GM and Citigroup have both been dropped from the DOW, replaced by Cisco and Traveler's group.

Do they give any reasoning for Cisco and Traveler's?

That's a tech company, and a company whose main business is insurance. There are bigger, in terms of market cap and revenue, US tech companies out there (Apple, Google) and at least one conglomerate whose main business is insurance that I can think of (Berkshire Hathaway). I don't understand how they choose, seems pretty odd to me.
 
That's not surprising at all. You knew GM would be replaced as one of the 30 companies on the Dow the day they declare. Makes sense actually. Pull one of the weakest companies out of a small stock index and you'll see a shift... the direction depends how the Dow declares the weighting of the old company as compared to the new one.

I don’t mean it in the sense of GM’s stock actually pulling down the DOW because it is/was part of the index, but rather the confidence in the markets would have been non-existent if GM declared – at least according to common wisdom a few months back. GM declaring bankruptcy would have meant the end of the economy as we knew it. I just find it highly ironic that on the day they actually did declare not only was it a non-issue for the markets, but the DOW had one of its better days in recent months.

(and yes – I know that the DOW is not the only (or even a good) indicator of overall economic performance)
 
GM and Citigroup have both been dropped from the DOW, replaced by Cisco and Traveler's group.

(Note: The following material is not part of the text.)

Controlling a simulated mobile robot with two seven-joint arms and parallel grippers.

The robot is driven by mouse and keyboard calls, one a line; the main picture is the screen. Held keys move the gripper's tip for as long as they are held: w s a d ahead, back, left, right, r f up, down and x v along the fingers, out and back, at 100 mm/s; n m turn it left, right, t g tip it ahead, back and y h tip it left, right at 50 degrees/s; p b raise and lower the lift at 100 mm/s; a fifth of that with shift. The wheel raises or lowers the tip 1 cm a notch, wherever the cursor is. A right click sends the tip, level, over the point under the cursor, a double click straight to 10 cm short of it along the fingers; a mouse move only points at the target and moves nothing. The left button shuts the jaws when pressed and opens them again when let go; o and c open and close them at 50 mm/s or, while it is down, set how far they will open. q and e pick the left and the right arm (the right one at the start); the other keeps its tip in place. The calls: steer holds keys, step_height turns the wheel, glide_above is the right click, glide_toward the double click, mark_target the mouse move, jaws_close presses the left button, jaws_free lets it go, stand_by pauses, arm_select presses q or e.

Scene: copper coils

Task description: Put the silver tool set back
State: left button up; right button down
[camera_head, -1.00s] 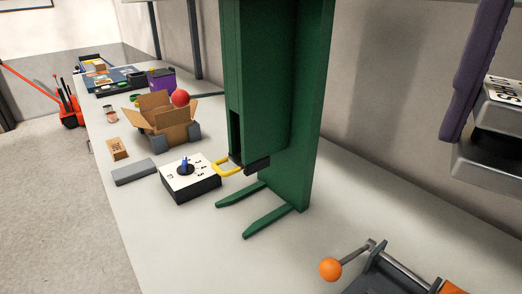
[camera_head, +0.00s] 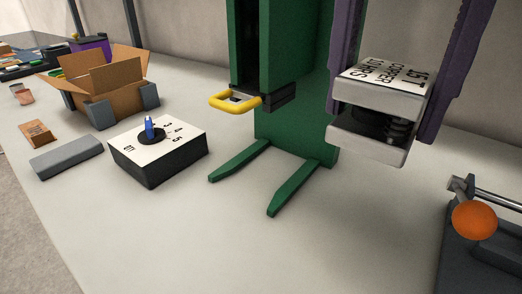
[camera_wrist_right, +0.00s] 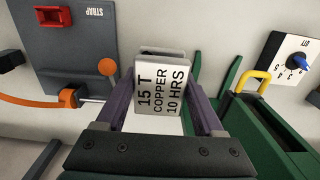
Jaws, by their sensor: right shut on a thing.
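The silver tool set (camera_head: 372,143) is two silver blocks, one above the other, with a dark gap and dark ribbed parts between them. Its top reads "15T COPPER 10 HRS". It also shows in the right wrist view (camera_wrist_right: 160,90). My right gripper (camera_head: 388,105) is shut on it, with one purple finger on each side. The purple fingers also show in the right wrist view (camera_wrist_right: 160,86). My left gripper is not in view.
The press has a yellow handle (camera_head: 235,104) and two green feet (camera_head: 240,160) on the table. A dial box (camera_head: 158,160), a grey block (camera_head: 67,157) and a cardboard box (camera_head: 105,90) stand left. An orange-knobbed lever (camera_head: 474,220) is at right. The front middle table is clear.

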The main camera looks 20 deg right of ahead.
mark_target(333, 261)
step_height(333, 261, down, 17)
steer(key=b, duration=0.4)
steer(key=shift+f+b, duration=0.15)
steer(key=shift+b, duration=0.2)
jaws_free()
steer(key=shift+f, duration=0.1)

Do they give any reasoning for Cisco and Traveler's?

That's a tech company, and a company whose main business is insurance. There are bigger, in terms of market cap and revenue, US tech companies out there (Apple, Google) and at least one conglomerate whose main business is insurance that I can think of (Berkshire Hathaway). I don't understand how they choose, seems pretty odd to me.

Apple and Google are very young (and Apple doesn't even have market share dominance in some of it's product markets) and priced too high to reflect on the price weighting mechanisms well.